JERUSALEM — The United States will allow Americans born in disputed Jerusalem to list Israel as their place of birth on passports and other documents, according to a new policy announced last week.
The move came a day after the United States amended science accords signed with Israel to apply to institutions in the occupied West Bank.
President Donald Trump’s administration broke with decades of U.S. policy by recognizing Jerusalem as Israel’s capital in 2017 and later moving the embassy there from Tel Aviv, where most other countries maintain their missions.
Israel captured east Jerusalem in the 1967 Middle East war along with the West Bank, territories the Palestinians seek as part of their future state. Israel considers the entire city its “unified, eternal” capital while the Palestinians want their own capital in east Jerusalem.

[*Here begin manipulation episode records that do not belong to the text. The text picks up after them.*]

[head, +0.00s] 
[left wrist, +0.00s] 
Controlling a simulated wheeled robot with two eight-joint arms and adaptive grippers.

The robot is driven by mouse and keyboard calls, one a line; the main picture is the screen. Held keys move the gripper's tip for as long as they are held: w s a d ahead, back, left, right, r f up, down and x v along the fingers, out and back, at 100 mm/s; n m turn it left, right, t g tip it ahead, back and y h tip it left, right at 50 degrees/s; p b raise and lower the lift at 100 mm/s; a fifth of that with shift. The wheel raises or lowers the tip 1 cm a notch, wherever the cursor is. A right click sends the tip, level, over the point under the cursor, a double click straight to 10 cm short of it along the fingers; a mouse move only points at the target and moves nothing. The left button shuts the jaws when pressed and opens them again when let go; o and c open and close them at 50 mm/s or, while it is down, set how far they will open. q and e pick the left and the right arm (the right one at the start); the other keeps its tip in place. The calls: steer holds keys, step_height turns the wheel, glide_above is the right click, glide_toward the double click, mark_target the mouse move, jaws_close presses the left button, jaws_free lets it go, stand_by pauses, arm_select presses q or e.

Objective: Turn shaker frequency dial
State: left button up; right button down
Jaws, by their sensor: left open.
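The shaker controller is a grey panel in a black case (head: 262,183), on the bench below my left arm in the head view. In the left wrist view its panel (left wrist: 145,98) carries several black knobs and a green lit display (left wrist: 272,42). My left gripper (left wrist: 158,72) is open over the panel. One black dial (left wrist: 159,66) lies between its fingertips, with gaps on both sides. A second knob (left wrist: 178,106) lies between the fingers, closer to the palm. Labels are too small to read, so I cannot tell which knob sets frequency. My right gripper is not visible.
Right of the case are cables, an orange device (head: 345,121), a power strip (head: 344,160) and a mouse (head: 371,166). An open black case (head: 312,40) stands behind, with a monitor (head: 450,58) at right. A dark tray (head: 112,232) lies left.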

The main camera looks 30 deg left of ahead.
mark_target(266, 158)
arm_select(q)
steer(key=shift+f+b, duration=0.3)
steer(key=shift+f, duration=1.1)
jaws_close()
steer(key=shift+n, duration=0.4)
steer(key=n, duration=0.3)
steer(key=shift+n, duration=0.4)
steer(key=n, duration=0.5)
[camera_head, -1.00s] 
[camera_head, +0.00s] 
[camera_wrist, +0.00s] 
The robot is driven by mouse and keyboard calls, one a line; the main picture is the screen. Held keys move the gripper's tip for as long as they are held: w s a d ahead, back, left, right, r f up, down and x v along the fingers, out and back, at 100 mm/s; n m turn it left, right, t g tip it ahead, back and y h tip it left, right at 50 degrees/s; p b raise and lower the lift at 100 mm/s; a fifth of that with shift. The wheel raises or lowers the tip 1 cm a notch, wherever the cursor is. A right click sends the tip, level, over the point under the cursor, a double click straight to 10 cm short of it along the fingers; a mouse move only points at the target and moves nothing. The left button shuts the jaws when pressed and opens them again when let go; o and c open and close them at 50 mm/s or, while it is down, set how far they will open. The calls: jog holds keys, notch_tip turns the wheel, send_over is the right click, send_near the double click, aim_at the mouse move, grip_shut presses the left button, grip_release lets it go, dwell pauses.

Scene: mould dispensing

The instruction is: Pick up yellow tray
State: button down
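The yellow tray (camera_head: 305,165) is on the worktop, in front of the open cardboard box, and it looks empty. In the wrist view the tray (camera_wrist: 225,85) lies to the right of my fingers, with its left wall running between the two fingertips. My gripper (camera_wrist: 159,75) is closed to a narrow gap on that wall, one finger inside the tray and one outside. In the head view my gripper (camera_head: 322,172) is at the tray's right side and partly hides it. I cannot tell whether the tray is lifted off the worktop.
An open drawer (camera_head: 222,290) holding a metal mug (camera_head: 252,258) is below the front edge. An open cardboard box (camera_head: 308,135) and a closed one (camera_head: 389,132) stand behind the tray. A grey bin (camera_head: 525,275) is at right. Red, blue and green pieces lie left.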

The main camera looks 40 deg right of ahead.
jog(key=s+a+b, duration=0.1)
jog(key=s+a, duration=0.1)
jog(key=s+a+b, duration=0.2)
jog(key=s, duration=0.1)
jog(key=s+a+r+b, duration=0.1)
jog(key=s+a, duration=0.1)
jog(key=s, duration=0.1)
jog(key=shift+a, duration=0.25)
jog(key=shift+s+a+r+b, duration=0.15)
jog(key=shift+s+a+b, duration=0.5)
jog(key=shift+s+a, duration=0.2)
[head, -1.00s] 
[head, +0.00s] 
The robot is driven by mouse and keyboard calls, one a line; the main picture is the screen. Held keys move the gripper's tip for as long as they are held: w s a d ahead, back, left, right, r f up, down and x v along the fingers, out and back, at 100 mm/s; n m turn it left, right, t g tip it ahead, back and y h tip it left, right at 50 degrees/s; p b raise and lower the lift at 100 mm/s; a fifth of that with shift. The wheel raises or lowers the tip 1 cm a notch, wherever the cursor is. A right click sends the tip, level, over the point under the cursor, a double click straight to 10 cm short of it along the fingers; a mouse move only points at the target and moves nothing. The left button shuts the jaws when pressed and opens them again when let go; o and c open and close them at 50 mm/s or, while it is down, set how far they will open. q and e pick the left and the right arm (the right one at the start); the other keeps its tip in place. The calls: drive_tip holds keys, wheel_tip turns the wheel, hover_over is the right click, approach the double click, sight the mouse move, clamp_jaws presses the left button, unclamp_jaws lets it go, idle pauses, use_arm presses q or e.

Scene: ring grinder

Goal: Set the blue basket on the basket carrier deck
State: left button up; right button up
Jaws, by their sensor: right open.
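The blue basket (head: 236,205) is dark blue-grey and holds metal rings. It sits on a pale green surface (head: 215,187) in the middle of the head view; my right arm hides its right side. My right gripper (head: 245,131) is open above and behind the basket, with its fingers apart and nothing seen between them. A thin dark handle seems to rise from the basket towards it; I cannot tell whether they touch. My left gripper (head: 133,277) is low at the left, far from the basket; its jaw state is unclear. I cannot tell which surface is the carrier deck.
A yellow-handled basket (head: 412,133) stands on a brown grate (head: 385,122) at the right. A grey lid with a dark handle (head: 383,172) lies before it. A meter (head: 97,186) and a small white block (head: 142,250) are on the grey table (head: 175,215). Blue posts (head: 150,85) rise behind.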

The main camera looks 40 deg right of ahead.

Secretary of State Mike Pompeo said in a statement that the new passport policy was in keeping with the decision to recognize Jerusalem as Israel’s capital. Jerusalem-born Americans will be able to specify either “Israel” or “Jerusalem” as their place of birth on passports and official documents.
Those who do not specify their place of birth will be listed as having been born in Jerusalem.
Nabil Abu Rdeneh, the spokesman for Palestinian President Mahmoud Abbas, condemned the move, calling it a “flagrant violation of international law.”
Trump has taken a series of unprecedented steps to support Israel and isolate the Palestinians. He released a plan to resolve the Middle East conflict in January that overwhelmingly favors Israel and was immediately rejected by the Palestinians.
The administration has succeeded, however, in improving ties between Israel and other Arab nations. In recent weeks the United Arab Emirates, Bahrain and Sudan have agreed to normalize relations with Israel, giving Trump a string of foreign policy achievements ahead of the vote.
In return, the United Arab Emirates hopes to purchase advanced U.S. weapons, including stealth F-35 fighter jets, and Sudan will be removed from the U.S. list of state sponsors of terrorism, which will allow it to receive much-needed foreign aid.
Israel said last week that it dropped its objections to the sale of advanced weapons to the UAE after the Pentagon provided assurances it would preserve Israel’s military edge in the region.
Israeli Prime Minister Benjamin Netanyahu has repeatedly insisted the agreement to establish ties with the UAE amounted to “peace for peace” and that arms deals were not part of it. But Emirati officials have indicated there were understandings on the matter, and President Donald Trump has said the U.S. was considering the Emirati request for the planes.
U.S. Defense Secretary Mark Esper visited Israel on Thursday and met with top Israeli officials.
Israeli Defense Minister Benny Gantz, who visited Washington last week, said he was “deeply appreciative of our dialogue, which has ensured that Israel now has the tools it needs to contend with destabilizing forces in the region.”